== Required task ==
Search the data for the string "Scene" and extract every line where it appears.

== Source records ==
— start —

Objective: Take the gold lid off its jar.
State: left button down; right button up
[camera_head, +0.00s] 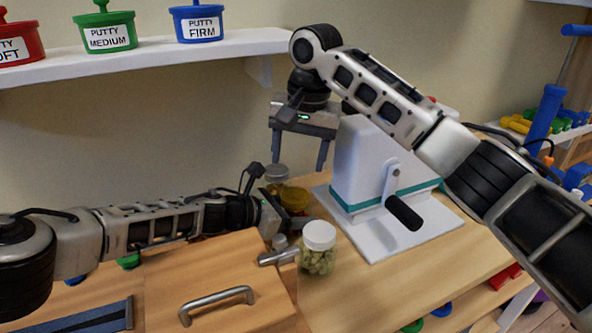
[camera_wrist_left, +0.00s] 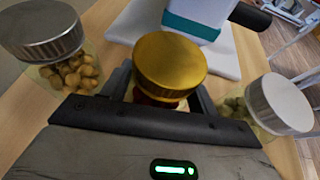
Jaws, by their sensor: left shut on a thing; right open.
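The gold lid (camera_head: 294,196) sits on its jar, close behind the white-lidded jar. In the left wrist view the gold lid (camera_wrist_left: 170,64) fills the space above my fingers, and a little of the jar's reddish contents (camera_wrist_left: 157,98) shows beneath it. My left gripper (camera_head: 292,217) comes in low from the left and is shut on the gold-lidded jar, below the lid. Most of the jar body is hidden by the gripper. My right gripper (camera_head: 300,150) is open and empty, fingers pointing down, above and behind the gold lid, apart from it.
A silver-lidded jar (camera_head: 276,174) stands behind the gold-lidded one, and a white-lidded jar (camera_head: 318,262) with greenish contents stands in front. A white machine with a crank (camera_head: 362,175) stands to the right. A shelf (camera_head: 150,61) with putty tubs runs along the wall.

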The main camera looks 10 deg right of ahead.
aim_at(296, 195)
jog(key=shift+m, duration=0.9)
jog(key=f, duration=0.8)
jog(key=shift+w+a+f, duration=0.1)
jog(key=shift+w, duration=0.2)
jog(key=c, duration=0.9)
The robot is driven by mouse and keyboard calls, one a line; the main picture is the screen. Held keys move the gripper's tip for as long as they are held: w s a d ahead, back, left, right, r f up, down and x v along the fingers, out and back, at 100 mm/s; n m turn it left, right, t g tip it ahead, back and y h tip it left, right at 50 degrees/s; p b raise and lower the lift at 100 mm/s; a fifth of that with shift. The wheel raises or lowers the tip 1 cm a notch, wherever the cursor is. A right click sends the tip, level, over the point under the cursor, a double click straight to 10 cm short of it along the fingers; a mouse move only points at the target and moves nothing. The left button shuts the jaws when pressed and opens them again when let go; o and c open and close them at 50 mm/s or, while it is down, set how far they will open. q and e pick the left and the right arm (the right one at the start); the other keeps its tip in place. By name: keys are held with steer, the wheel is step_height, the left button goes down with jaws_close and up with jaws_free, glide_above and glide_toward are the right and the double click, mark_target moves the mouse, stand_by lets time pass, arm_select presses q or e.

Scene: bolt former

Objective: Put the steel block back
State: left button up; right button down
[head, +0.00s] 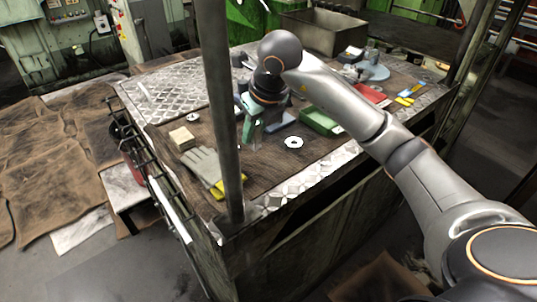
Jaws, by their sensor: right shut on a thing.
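My right arm reaches in from the right over the workbench (255,165). Its gripper (250,132) points down above the dark mat in the middle of the bench. It is shut on a small thing, taken to be the steel block, whose shape is mostly hidden at the fingers and too small to make out. I cannot tell whether it touches the mat. My left gripper is not in view.
A pale block (182,138), gloves (205,167) and a white ring (293,142) lie near the gripper. A green tray (320,121) and red tray (368,95) are to the right. A post (219,100) stands in front.

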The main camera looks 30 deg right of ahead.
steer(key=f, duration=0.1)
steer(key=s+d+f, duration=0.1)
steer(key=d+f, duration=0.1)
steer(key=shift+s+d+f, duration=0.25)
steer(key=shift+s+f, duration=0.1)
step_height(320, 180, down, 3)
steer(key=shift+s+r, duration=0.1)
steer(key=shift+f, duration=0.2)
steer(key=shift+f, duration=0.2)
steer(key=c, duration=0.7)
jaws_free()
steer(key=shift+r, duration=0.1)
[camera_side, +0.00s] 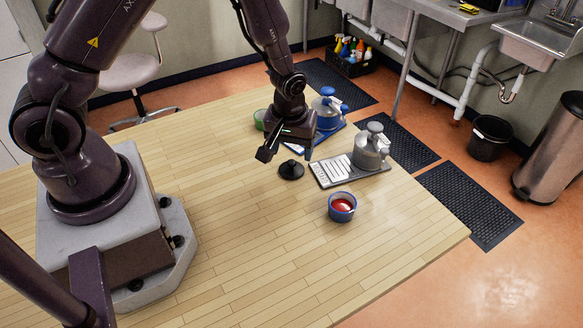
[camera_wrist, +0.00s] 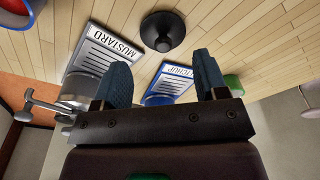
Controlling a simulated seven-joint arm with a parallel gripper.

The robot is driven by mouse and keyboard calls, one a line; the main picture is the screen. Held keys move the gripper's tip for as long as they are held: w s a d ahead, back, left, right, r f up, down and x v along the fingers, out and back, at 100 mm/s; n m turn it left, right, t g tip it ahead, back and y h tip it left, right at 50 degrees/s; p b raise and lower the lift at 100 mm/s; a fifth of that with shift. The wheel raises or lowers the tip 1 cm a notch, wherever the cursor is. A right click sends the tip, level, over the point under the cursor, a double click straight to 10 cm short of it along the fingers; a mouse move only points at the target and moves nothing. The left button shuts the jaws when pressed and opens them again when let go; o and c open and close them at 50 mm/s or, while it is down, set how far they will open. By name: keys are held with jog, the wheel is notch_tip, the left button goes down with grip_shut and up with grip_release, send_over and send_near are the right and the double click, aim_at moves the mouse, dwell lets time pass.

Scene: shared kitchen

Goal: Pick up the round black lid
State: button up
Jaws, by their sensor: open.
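The round black lid (camera_side: 291,170) lies on the wooden table, a dark disc with a raised knob in its middle. In the wrist view the lid (camera_wrist: 163,31) is at the top centre, beyond the fingertips and apart from them. My gripper (camera_side: 288,152) is above the table, just over and behind the lid in the side view. In the wrist view its two blue-padded fingers (camera_wrist: 162,78) are spread wide with nothing between them. No part of the lid is hidden in the wrist view.
A grey pump dispenser (camera_side: 367,150) stands on the mustard card (camera_side: 326,175), right of the lid. A blue-topped dispenser (camera_side: 326,110) stands on the ketchup card (camera_wrist: 177,73). A bowl of red sauce (camera_side: 342,207) is nearer the front. A green container (camera_side: 259,119) is behind my gripper. The table's front is clear.

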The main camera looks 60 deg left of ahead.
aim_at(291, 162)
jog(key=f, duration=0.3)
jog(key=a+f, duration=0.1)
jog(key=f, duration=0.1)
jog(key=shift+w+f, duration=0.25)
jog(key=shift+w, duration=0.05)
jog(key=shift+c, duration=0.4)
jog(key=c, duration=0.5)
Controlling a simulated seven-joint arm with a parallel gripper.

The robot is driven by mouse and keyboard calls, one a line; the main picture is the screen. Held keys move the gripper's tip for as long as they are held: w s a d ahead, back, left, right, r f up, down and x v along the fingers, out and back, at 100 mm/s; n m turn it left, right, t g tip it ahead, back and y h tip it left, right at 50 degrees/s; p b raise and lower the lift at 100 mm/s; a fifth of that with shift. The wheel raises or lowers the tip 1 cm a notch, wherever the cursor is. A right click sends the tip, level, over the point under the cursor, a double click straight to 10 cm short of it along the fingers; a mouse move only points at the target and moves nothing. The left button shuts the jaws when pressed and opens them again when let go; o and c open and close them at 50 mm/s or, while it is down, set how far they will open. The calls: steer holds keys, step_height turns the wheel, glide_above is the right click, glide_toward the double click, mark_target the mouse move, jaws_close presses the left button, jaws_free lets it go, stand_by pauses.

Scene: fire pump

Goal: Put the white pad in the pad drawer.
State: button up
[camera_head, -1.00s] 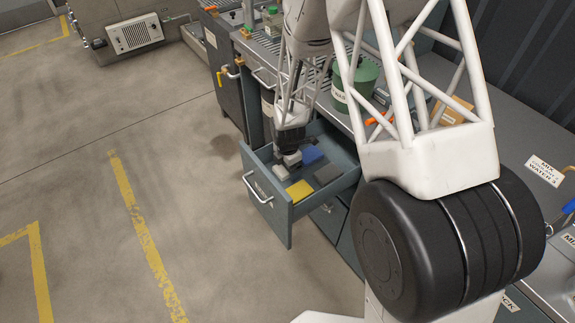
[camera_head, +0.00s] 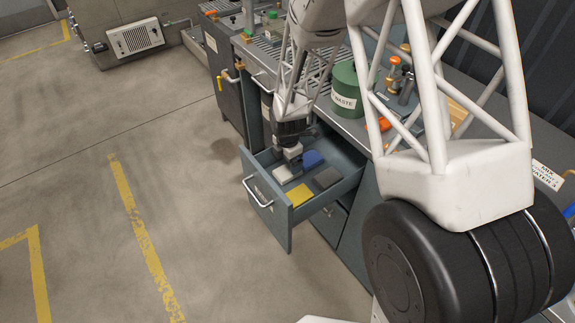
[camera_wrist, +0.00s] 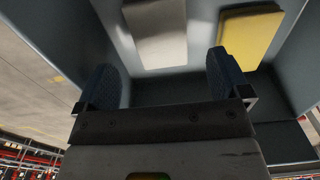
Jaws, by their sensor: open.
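The white pad (camera_head: 286,174) lies flat inside the open drawer (camera_head: 262,194), near its left side. It also shows in the wrist view (camera_wrist: 156,32), beyond my fingertips and apart from them. My gripper (camera_head: 294,158) is over the drawer, just above and behind the white pad. In the wrist view its two dark fingers (camera_wrist: 164,78) are spread wide with nothing between them. The drawer's front label is too small to read.
A green waste can (camera_head: 345,90) stands on the bench above. The floor left of the drawer is clear.

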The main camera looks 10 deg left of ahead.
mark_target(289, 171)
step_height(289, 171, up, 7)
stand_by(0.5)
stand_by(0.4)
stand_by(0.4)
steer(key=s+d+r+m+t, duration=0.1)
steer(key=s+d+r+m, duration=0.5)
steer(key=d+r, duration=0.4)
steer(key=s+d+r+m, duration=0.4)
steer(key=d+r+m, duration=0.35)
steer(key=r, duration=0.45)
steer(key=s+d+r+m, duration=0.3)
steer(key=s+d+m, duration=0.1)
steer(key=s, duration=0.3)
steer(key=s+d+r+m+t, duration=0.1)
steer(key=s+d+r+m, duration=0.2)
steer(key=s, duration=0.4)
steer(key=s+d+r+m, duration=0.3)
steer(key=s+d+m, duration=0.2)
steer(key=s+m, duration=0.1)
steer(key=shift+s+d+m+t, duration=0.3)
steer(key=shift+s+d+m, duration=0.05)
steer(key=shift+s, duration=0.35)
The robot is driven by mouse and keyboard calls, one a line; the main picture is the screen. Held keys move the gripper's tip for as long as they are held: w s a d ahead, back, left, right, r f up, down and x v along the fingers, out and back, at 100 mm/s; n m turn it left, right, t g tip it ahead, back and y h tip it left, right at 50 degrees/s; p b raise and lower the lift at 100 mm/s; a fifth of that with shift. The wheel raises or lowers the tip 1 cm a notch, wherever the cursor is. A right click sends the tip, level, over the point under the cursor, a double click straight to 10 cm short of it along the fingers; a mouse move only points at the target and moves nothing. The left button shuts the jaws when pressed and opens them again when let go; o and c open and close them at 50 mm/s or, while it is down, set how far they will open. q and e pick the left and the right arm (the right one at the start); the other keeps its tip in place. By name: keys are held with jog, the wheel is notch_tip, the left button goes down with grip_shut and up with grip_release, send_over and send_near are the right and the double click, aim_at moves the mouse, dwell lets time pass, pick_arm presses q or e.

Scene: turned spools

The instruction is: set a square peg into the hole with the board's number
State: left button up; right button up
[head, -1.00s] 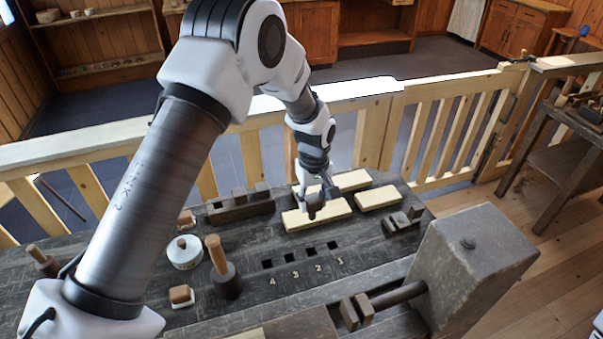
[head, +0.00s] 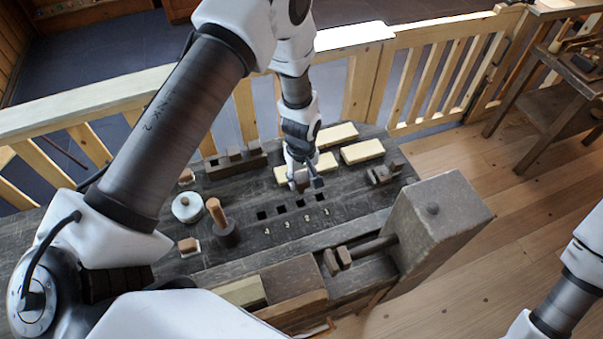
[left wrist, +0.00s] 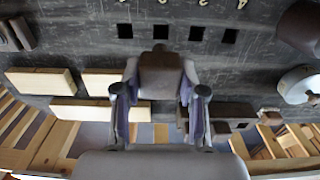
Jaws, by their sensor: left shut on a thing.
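My left gripper (head: 305,186) is shut on a dark brown square peg (left wrist: 160,72), which shows between its fingers in the left wrist view. A row of square holes (head: 300,203) with pale numerals 4, 3, 2, 1 from left to right (head: 296,222) is cut in the dark worktop. The gripper is just behind the row, near the holes marked 2 and 1. In the left wrist view the peg is apart from the holes (left wrist: 160,32), below the row in the picture. Its lower end is not clear. My right gripper is out of view.
A dark rack with blocks (head: 235,160) stands behind the holes. Pale boards (head: 362,151) lie at the back. A wooden-handled tool (head: 222,225) and a white round pot (head: 187,207) stand left of the holes. A large vise block (head: 437,235) stands at right.

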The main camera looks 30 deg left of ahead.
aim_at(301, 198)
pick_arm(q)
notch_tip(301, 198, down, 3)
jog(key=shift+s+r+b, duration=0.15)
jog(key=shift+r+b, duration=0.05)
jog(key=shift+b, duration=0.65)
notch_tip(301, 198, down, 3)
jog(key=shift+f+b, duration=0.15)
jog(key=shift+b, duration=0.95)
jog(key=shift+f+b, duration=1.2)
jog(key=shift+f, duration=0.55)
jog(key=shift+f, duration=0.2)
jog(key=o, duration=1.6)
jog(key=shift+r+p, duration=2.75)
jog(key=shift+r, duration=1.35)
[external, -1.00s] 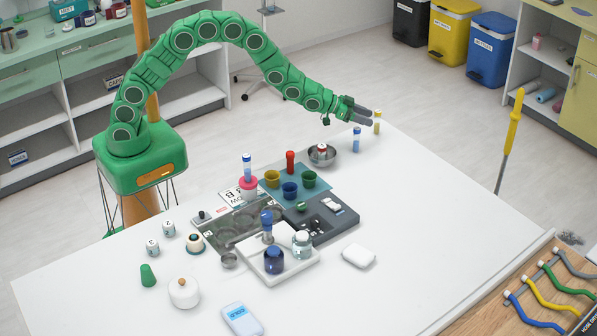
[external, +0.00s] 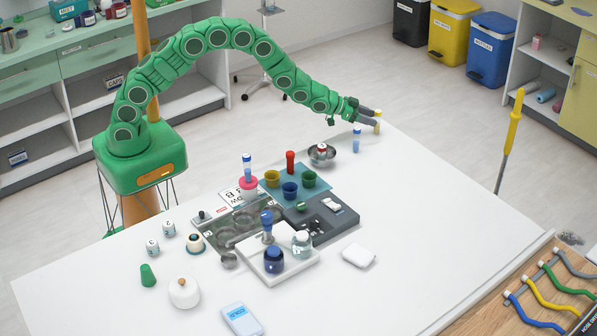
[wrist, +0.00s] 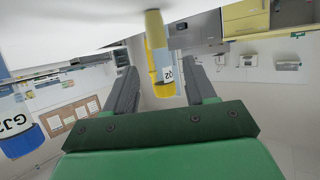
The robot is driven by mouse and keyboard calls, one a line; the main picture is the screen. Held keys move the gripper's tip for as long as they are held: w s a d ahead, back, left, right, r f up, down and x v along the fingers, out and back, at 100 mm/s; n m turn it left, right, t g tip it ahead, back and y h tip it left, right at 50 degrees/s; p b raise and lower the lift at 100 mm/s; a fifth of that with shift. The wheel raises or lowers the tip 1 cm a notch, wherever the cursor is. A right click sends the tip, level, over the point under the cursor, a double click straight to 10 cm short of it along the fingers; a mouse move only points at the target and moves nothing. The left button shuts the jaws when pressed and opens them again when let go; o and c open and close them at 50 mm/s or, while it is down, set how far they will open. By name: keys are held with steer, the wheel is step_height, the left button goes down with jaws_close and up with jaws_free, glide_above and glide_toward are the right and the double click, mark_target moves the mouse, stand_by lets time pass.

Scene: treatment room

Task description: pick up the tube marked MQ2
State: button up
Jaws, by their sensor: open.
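A tube with yellow ends and a pale label (wrist: 160,55) hangs from the top of the wrist view, where the picture is upside down. Its label shows "Q2"; the rest is turned out of sight. My gripper (wrist: 161,72) is open, with one finger on each side of this tube and gaps showing. In the external view, my gripper (external: 371,116) is at the far corner of the white table, its fingers partly hiding the yellow tube (external: 377,128). A blue-and-white tube (external: 357,140) stands close by; a blue tube marked "GJ2" (wrist: 22,140) shows in the wrist view.
A metal bowl (external: 321,155) with a small red-and-white item stands in front of the tubes. Coloured cups on a teal mat (external: 272,195), a red tube (external: 290,162) and a dark tray (external: 335,222) lie nearer. The table's right side is largely clear.

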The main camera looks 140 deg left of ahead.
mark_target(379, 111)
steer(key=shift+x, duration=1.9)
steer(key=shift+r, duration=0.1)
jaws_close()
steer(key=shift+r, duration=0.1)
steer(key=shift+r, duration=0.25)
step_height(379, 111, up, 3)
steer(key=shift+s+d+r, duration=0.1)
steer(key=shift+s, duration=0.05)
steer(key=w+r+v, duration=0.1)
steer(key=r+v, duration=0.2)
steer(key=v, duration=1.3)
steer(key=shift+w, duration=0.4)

— end —

== Reply to the task ==
Scene: bolt former
Scene: shared kitchen
Scene: fire pump
Scene: turned spools
Scene: treatment room

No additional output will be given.